The other night, I was driving around in the Minneapolis suburbs after teaching my class, looking for a place to get a quick sandwich.

The work is not strenuous—I do not unload freight cars—but it can be wearying. I have to be “on” for my students for up to six hours at a time, friendly and encouraging and responsive, and I spend most of the time on my feet. . . .  And it can be isolating: apart from interacting with my students, the only people I talk to most days are convenience-store and hotel clerks, waitstaff, and the occasional bartender.

Despite all this, I do not necessarily pine for home on these trips. The majority of my other work is always done on the laptop, so I continue to do it wherever I am; being away is merely a change of scene, like one of my trips to the bagel shop extended to a week.

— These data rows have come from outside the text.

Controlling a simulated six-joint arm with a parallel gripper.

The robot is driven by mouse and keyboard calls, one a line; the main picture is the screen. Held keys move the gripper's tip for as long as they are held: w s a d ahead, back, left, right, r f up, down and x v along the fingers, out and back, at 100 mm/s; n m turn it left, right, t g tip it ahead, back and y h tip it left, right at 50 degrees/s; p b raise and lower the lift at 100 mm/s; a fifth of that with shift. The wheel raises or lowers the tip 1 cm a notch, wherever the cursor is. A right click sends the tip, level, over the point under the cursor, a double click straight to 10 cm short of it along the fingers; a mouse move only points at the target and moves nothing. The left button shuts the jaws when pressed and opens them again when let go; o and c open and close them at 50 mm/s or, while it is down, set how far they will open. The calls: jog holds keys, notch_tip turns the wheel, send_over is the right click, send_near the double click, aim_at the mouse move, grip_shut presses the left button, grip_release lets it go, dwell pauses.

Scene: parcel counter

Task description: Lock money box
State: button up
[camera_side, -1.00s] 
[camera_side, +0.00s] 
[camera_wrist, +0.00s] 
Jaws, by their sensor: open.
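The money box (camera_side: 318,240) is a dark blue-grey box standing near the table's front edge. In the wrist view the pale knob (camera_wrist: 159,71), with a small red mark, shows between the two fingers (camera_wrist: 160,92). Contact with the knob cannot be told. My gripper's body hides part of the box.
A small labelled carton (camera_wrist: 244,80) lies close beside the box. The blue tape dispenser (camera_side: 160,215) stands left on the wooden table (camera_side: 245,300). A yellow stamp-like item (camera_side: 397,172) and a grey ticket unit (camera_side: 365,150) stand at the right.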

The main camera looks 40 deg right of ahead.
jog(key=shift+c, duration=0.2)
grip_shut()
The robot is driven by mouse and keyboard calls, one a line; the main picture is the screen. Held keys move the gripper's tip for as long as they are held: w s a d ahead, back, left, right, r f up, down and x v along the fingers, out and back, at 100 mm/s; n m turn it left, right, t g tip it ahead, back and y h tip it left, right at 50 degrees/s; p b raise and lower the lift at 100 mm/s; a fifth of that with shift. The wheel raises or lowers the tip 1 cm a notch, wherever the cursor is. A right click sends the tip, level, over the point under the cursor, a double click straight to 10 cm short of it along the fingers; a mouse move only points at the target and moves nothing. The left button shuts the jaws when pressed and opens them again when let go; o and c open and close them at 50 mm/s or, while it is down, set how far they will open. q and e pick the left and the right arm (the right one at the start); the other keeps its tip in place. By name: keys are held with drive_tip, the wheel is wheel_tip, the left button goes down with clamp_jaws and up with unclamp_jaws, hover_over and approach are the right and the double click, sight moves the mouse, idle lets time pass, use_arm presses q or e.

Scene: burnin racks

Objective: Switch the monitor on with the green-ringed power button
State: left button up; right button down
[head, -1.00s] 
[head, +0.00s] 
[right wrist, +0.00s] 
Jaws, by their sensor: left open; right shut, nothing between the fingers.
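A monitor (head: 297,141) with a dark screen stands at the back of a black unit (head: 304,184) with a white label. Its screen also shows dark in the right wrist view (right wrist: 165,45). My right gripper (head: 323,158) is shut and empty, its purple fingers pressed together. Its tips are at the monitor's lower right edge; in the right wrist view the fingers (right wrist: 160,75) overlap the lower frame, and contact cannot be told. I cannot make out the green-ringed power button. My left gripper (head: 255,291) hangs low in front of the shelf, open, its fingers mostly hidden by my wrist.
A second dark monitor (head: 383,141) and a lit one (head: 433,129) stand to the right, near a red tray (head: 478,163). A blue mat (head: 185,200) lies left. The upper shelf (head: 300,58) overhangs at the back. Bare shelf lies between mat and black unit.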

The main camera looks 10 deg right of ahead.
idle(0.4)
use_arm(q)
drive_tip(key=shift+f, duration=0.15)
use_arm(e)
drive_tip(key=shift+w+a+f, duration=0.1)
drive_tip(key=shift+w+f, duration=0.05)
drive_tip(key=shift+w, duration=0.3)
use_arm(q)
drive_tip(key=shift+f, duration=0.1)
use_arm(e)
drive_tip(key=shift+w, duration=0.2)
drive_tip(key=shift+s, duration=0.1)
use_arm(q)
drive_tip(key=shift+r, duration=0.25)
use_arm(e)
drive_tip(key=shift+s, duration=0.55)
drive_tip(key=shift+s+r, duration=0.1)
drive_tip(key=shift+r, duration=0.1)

If I pine for anything on these trips, it’s the same things I pine for at home: lost innocence, second chances, that kind of thing.

I was in a hurry when I filled up the CD bag for the car ride, so I grabbed a handful of discs from the Time-Life Sounds of the Seventies series, which I bought back in the 90s. . . . I don’t listen to those CDs much anymore. When I do, they don’t contain any surprises—they’re made up of one old warhorse after another.

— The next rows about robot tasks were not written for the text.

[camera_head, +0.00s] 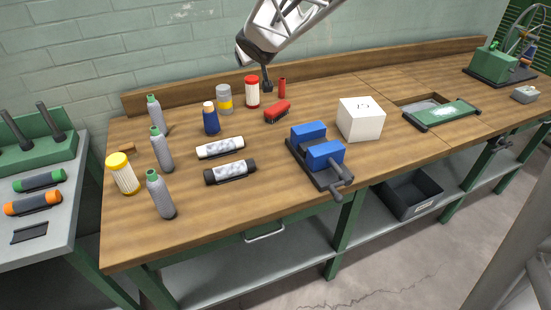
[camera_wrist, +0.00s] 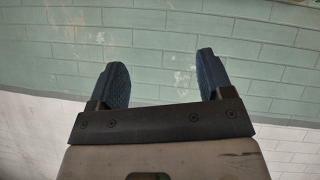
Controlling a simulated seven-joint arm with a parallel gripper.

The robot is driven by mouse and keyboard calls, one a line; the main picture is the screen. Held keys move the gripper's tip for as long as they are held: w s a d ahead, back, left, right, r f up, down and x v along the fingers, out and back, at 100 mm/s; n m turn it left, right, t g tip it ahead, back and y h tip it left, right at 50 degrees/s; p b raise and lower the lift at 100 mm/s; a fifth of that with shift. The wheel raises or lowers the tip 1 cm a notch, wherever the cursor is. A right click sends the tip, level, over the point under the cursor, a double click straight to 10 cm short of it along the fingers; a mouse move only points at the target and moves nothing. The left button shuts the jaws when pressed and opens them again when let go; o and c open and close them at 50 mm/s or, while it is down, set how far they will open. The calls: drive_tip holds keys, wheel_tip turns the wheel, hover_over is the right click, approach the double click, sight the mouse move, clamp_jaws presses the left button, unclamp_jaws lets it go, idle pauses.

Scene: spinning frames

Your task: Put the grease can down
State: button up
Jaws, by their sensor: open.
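My gripper (camera_head: 267,85) is at the back of the wooden workbench (camera_head: 270,215), in front of the low back board. In the wrist view its two dark fingers (camera_wrist: 162,82) are apart with nothing between them, facing the tiled wall. A red and white can (camera_head: 252,93) stands upright just left of my gripper. A grey can with a yellow band (camera_head: 224,100) and a blue bottle (camera_head: 211,118) stand further left. I cannot tell from labels which container is the grease can.
A small red cylinder (camera_head: 282,88) and a red object (camera_head: 277,111) are close to my gripper. A blue-jawed vise (camera_head: 318,155) and a white box (camera_head: 361,120) are to the right. Several grey bottles (camera_head: 160,195) and a yellow-capped container (camera_head: 122,174) stand at the left end.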

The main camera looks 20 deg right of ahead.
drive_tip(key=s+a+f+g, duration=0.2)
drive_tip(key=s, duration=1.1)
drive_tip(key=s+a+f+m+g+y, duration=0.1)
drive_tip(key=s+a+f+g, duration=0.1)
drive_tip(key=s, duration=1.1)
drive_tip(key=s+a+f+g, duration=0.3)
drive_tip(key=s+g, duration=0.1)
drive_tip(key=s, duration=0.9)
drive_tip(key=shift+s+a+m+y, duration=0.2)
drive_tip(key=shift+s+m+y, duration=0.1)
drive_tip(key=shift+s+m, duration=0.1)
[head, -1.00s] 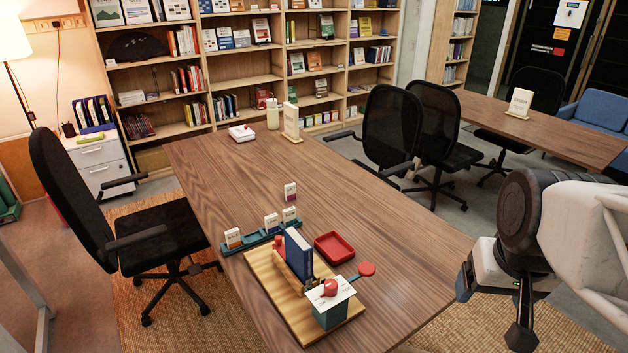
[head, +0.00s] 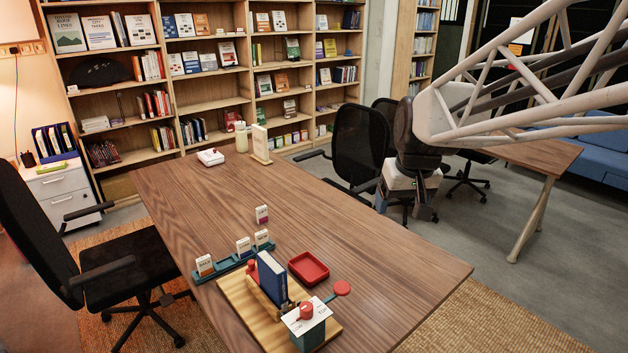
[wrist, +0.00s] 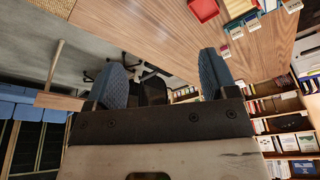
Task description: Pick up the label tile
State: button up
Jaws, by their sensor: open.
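A small white label tile with a dark red lower band (head: 262,214) stands alone on the wooden table (head: 330,220), behind the teal rack (head: 228,266). Three similar tiles stand along the rack: one with an orange band (head: 205,266), one with a blue band (head: 244,247) and one with a green band (head: 262,238). The lone tile also shows small in the wrist view (wrist: 195,117). My gripper (head: 406,206) is right of the tiles, past the table's right edge, well apart from them. Its two blue-grey fingers (wrist: 162,78) are spread with nothing between them.
A red tray (head: 308,268), a wooden stand (head: 240,308) with a blue book (head: 272,279), and a teal box with a white card (head: 306,316) occupy the near table. A sign (head: 260,143) stands far back. Chairs flank the table; its middle is clear.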

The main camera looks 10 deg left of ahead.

So I am trying to find a decent sandwich the other night and growing annoyed with my limited options. I am not really listening to the music, it’s just there, as I scan the horizon for something that’s not going to be too heavy for 9:30 at night (McDonalds, Burger King, etc.) or something that’s not Subway (which I eat only when there’s absolutely no alternative). So add to the weariness the growing desire to find some goddamn thing to eat so I can go back to the hotel and take off my shoes.

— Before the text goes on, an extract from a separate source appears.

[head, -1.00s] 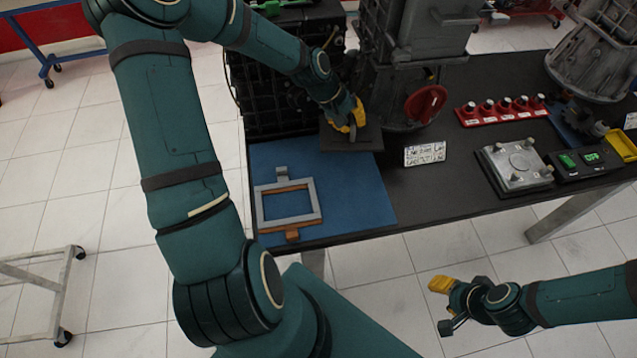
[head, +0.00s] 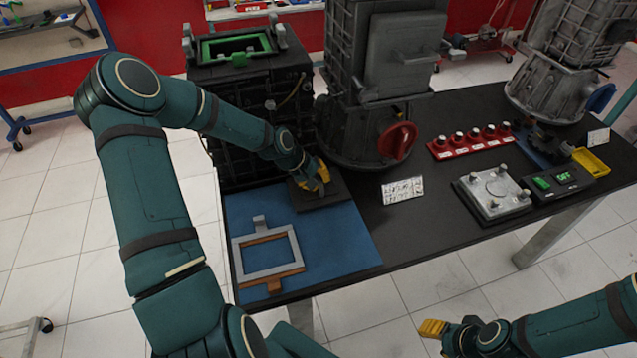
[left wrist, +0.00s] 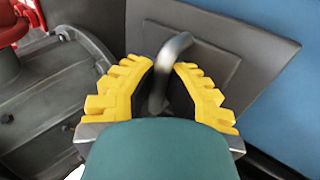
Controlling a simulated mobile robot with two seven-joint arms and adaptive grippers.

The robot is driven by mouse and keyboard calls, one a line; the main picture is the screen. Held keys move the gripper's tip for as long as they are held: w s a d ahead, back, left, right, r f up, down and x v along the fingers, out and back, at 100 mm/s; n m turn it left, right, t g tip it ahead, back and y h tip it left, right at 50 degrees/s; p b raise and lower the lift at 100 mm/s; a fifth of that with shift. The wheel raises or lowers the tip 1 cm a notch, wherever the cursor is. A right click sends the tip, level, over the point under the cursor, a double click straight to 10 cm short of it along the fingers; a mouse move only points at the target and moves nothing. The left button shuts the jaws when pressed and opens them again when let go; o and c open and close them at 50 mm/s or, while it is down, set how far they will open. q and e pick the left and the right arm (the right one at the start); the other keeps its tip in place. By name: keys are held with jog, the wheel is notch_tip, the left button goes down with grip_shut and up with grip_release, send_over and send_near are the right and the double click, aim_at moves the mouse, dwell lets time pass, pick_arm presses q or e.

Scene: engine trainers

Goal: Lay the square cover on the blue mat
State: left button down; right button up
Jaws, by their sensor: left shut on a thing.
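The square cover (head: 331,199) is a dark flat plate with a bent grey handle (left wrist: 159,88) and a raised square in its middle. My left gripper (head: 323,178) is shut on the handle; its yellow fingers (left wrist: 160,88) sit either side of it in the left wrist view. The cover overlaps the back right corner of the blue mat (head: 338,240); I cannot tell whether it touches the mat. The mat also shows at the right of the left wrist view (left wrist: 285,105). My right gripper (head: 436,330) is low in front of the table, its opening unclear.
A grey and orange frame-shaped gasket (head: 268,254) lies on the mat's left part. A black engine block (head: 245,115) and a grey housing with a red disc (head: 398,140) stand behind. A label card (head: 402,190) and a silver plate (head: 492,193) lie to the right.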

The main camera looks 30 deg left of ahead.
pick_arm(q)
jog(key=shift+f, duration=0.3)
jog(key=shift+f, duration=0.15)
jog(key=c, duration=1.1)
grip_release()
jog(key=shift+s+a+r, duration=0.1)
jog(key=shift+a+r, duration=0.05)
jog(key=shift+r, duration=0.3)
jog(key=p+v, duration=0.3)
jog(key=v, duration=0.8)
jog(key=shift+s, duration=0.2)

Then “After Midnight” comes on,” followed immediately by “Green-Eyed Lady” and “Fire and Rain,” all of which were on the radio that first fall I discovered it, the fall of 1970. And there it is: a glimpse of my lost innocence. For about 10 minutes, I am reminded how it was to be 10 years old, unformed clay, about to learn what I am supposed to be. I will learn it from Eric Clapton, Sugarloaf, James Taylor and all the rest of the people on the radio, especially Larry Lujack and the other WLS DJs. And since I am 10 years old, nearly all of what I have yet to do remains undone, so a river of second chances flows away in my distance.

Those songs, and the other songs from the fall of 1970 and in the years beyond, the ones that I hear in my head even without a radio . . . it occurs to me that they have done everything for me across all the years, everything but save my life, and I suppose they’ve probably done that too.

They told me who I would be, and now they tell me who I am.

If this were fiction, I would crest a hill and find a little diner with a perfect menu and a waitress who looks a little like my mother. But I end up buying a nondescript convenience-store sandwich and a bag of chips, because sometimes it gets late and you really need to get home.

Well, not home, exactly, but back to the hotel. Those old songs had already taken me home, to the place in my head and my heart that’s home, in a way no other place is ever going to be.